Acting Chief Electoral Officer, Elections Canada

Stéphane Perrault

I think that's the word that I used the last time I was here. There sometimes is work that is done in terms of our resources with our own team, that kind of preparatory work. That's not unusual. If we need to contract, for example, to work on IT systems, that is more unusual.

7:20 p.m.

Conservative

Blake Richards Conservative Banff—Airdrie, AB

I guess the reason we're in that unusual circumstance...and it's hard to blame you for being in that circumstance, because you are in that circumstance and you've been put there because this took so long—and I know you don't want to speculate on why that might be. The fact is that it's beyond your control and it's beyond the control of many of us on this committee, and here we all are trying to deal with something that makes for very unusual, and frankly, very difficult circumstances. It makes it difficult for us, as legislators, to do our job properly. I think the proposal we're seeing makes it almost impossible, and I think it makes it very difficult, and maybe even darned near impossible, for you to do your job properly.

You already indicated there would be a need for some compromises, a need for some things that couldn't be properly implemented, and we had a chance to talk about that briefly when you were here before. I'll come to that in a minute to see if we can get a bit more detail on that.

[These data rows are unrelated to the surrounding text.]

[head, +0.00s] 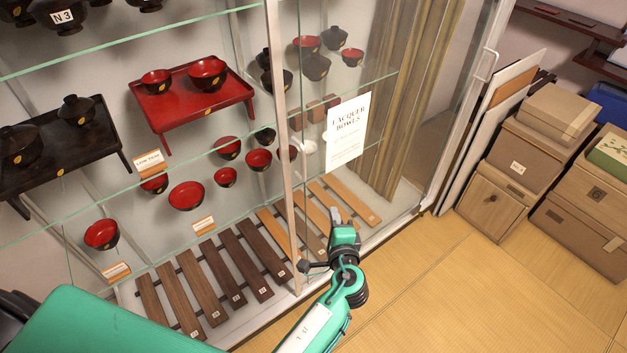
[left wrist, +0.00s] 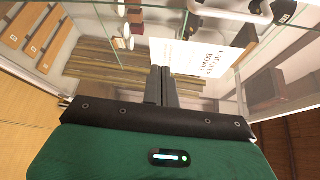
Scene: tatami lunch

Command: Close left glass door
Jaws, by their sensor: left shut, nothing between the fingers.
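The glass cabinet front fills the left and middle of the head view. A pale upright door frame (head: 284,150) runs down its middle. Right of it is a glass pane with a white "Lacquer Bowls" sign (head: 347,133), which also shows in the left wrist view (left wrist: 214,38). I cannot tell for sure which pane is the left door or how far it stands open. My left gripper (head: 336,214) is shut and empty, just right of the frame's lower part, in front of the pane. In the wrist view its fingers (left wrist: 161,84) are together; contact with glass or frame is unclear. My right gripper is out of view.
Lacquer bowls (head: 186,195) and a red tray table (head: 192,95) stand inside on glass shelves, above wooden slats (head: 200,285). A metal handle (head: 487,65) is on the right-hand frame. Boxes (head: 497,198) are stacked at the right. The tatami floor (head: 450,290) in front is clear.

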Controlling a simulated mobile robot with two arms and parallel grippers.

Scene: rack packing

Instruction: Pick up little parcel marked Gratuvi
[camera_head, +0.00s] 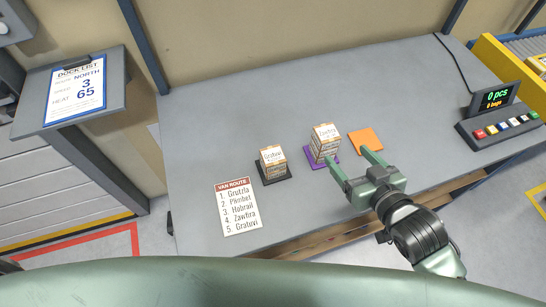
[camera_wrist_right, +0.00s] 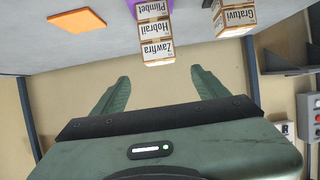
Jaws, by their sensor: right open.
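The little parcel marked Gratuvi (camera_wrist_right: 237,17) shows in the right wrist view at the upper right. In the head view it belongs to the small left stack (camera_head: 272,158) on a dark mat (camera_head: 273,178). A taller stack (camera_head: 325,142) stands on a purple mat (camera_head: 321,164) to its right, with parcels marked Plimbet (camera_wrist_right: 153,8), Hobrail (camera_wrist_right: 155,28) and Zawfira (camera_wrist_right: 158,50). My right gripper (camera_head: 353,163) is open and empty, just right of the taller stack and apart from the Gratuvi parcel. My left gripper is not in view.
An empty orange mat (camera_head: 366,140) lies beyond my right gripper. A van route sheet (camera_head: 239,208) lies left of the stacks and lists several names, Gratuvi last. A counter display with buttons (camera_head: 497,118) stands at the right. The grey table (camera_head: 230,110) is clear behind the stacks.

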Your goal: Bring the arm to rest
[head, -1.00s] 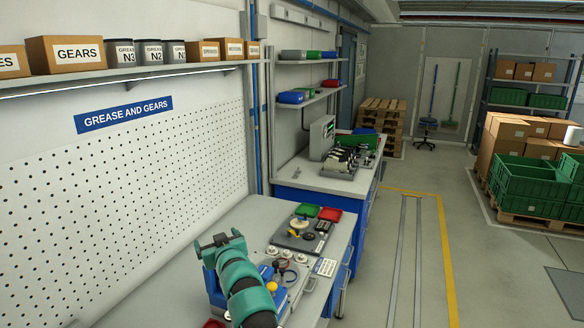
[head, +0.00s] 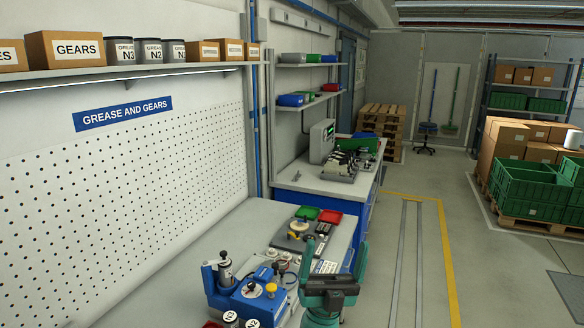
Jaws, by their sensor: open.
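My gripper (head: 329,250) is at the lower middle of the head view, on my teal arm, near the right edge of the near workbench (head: 224,232). Its two fingers point up and stand apart with nothing seen between them, so it is open and empty. It is to the right of a blue device (head: 240,301) on the bench. My arm hides part of the bench edge and the drawers beneath.
A dark tray with small parts (head: 297,237) lies on the bench, with a green bin (head: 305,213) and a red bin (head: 330,216) behind it. Two cans marked N3 and N2 stand at the front. The floor aisle (head: 412,270) to the right is clear.

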When we had the officials here before you came in, we were talking about the third party regime and the foreign money. I was raising the question of the commingling with the contributions that are still possible from foreign entities prior to the pre-writ period. It was raised that it would leave Elections Canada with the ability to conduct an audit of that. I was asking at that time—and you might be able to give me a bit more clarity on this—what you think would be a reasonable barrier to trigger an audit in those scenarios. What would Elections Canada determine to be an appropriate barrier that would give you concern about that commingling occurring so that you would, therefore, conduct an audit?

Second to that, is there some way we could amend the legislation to be more helpful in this regard?